WRITTEN EXERCISE
Make an exact copy of all the material below, apart from the pictures.

DATA LINES
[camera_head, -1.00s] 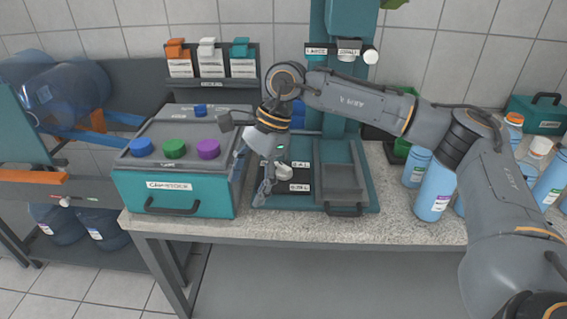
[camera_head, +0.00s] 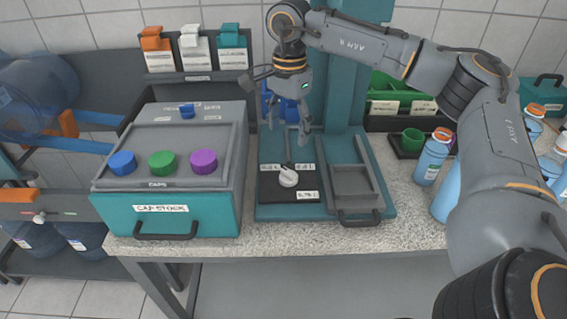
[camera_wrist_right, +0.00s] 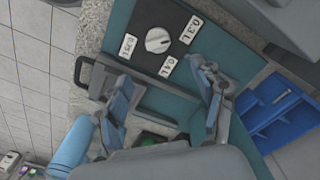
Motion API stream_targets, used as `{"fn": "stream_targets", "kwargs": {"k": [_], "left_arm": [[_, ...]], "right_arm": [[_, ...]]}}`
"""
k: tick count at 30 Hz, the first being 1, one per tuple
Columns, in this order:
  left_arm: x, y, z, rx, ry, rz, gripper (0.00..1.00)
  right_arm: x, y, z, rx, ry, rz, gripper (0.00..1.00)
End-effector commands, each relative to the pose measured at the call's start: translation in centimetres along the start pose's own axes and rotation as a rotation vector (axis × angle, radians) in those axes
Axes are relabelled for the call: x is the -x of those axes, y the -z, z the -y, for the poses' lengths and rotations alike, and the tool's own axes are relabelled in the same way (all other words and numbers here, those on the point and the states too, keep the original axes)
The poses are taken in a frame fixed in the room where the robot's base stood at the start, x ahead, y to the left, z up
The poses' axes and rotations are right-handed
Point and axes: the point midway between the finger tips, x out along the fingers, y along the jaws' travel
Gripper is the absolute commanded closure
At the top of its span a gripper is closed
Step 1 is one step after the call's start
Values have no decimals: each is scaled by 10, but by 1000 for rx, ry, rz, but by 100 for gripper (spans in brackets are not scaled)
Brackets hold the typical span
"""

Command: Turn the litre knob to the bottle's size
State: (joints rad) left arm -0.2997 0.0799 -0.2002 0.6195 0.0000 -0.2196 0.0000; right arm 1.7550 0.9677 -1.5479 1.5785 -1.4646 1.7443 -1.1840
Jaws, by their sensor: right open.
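The litre knob (camera_head: 288,177) is a white dial on a black plate (camera_head: 273,190) at the front of the teal stand. It also shows in the right wrist view (camera_wrist_right: 158,40) with three white litre labels around it; its exact setting is hard to read. My right gripper (camera_head: 291,132) is open and empty, pointing down behind and above the knob, apart from it. Its two fingers (camera_wrist_right: 163,95) are spread in the wrist view. Blue bottles (camera_head: 432,158) with orange caps stand at the right, partly hidden by my right arm. My left gripper is not in view.
A teal cap-stock box (camera_head: 170,213) with blue, green and purple caps stands left of the stand. A grey tray (camera_head: 353,183) lies right of the knob. The counter's front strip (camera_head: 320,235) is clear.

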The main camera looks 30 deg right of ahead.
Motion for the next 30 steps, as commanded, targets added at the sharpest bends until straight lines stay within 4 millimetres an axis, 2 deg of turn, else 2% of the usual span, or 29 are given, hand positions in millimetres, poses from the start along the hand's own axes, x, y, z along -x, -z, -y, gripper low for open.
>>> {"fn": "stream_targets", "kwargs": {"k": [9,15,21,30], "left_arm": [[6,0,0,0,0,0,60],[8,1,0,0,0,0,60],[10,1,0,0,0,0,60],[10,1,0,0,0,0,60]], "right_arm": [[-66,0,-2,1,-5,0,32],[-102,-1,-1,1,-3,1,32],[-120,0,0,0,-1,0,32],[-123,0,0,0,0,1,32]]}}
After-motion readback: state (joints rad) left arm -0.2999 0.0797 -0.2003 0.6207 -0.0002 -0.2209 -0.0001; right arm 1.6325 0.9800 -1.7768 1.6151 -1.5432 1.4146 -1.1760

EXERCISE SOLUTION
[camera_head, -1.00s] 
[camera_head, +0.00s] 
[camera_wrist_right, +0.00s] 
Motion API stream_targets, used as `{"fn": "stream_targets", "kwargs": {"k": [_], "left_arm": [[_, ...]], "right_arm": [[_, ...]]}}`
"""
k: tick count at 30 Hz, the first being 1, one per tuple
Columns, in this order:
  left_arm: x, y, z, rx, ry, rz, gripper (0.00..1.00)
  right_arm: x, y, z, rx, ry, rz, gripper (0.00..1.00)
End-effector commands, each relative to the pose measured at the call's start: translation in centimetres along the start pose's own axes and rotation as a rotation vector (axis × angle, radians) in those axes
Axes are relabelled for the call: x is the -x of those axes, y the -z, z the -y, for the poses' lengths and rotations alike, and the tool's own axes are relabelled in the same way (all other words and numbers here, those on the point and the states too, keep the original axes)
The poses are taken in a frame fixed in the room where the robot's base stood at the start, x ahead, y to the left, z up
The poses' axes and rotations are right-handed
Point and axes: the point midway between the finger tips, x out along the fingers, y along the jaws' travel
Gripper is the absolute commanded closure
At the top of its span a gripper is closed
Step 1 is one step after the call's start
Values have no decimals: each is scaled by 10, but by 1000 for rx, ry, rz, but by 100 for gripper (spans in brackets are not scaled)
Brackets hold the typical span
"""

Command: Turn the litre knob to the bottle's size
State: (joints rad) left arm -0.2997 0.0799 -0.2002 0.6195 0.0000 -0.2196 0.0000; right arm 1.7550 0.9677 -1.5479 1.5785 -1.4646 1.7443 -1.1840
Jaws, by their sensor: right open.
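The litre knob (camera_head: 288,177) is a white dial on a black plate (camera_head: 273,190) at the front of the teal stand. It also shows in the right wrist view (camera_wrist_right: 158,40) with three white litre labels around it; its exact setting is hard to read. My right gripper (camera_head: 291,132) is open and empty, pointing down behind and above the knob, apart from it. Its two fingers (camera_wrist_right: 163,95) are spread in the wrist view. Blue bottles (camera_head: 432,158) with orange caps stand at the right, partly hidden by my right arm. My left gripper is not in view.
A teal cap-stock box (camera_head: 170,213) with blue, green and purple caps stands left of the stand. A grey tray (camera_head: 353,183) lies right of the knob. The counter's front strip (camera_head: 320,235) is clear.

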The main camera looks 30 deg right of ahead.
Motion for the next 30 steps, as commanded, targets added at the sharpest bends until straight lines stay within 4 millimetres an axis, 2 deg of turn, else 2% of the usual span, or 29 are given, hand positions in millimetres, poses from the start along the hand's own axes, x, y, z along -x, -z, -y, gripper low for open.
>>> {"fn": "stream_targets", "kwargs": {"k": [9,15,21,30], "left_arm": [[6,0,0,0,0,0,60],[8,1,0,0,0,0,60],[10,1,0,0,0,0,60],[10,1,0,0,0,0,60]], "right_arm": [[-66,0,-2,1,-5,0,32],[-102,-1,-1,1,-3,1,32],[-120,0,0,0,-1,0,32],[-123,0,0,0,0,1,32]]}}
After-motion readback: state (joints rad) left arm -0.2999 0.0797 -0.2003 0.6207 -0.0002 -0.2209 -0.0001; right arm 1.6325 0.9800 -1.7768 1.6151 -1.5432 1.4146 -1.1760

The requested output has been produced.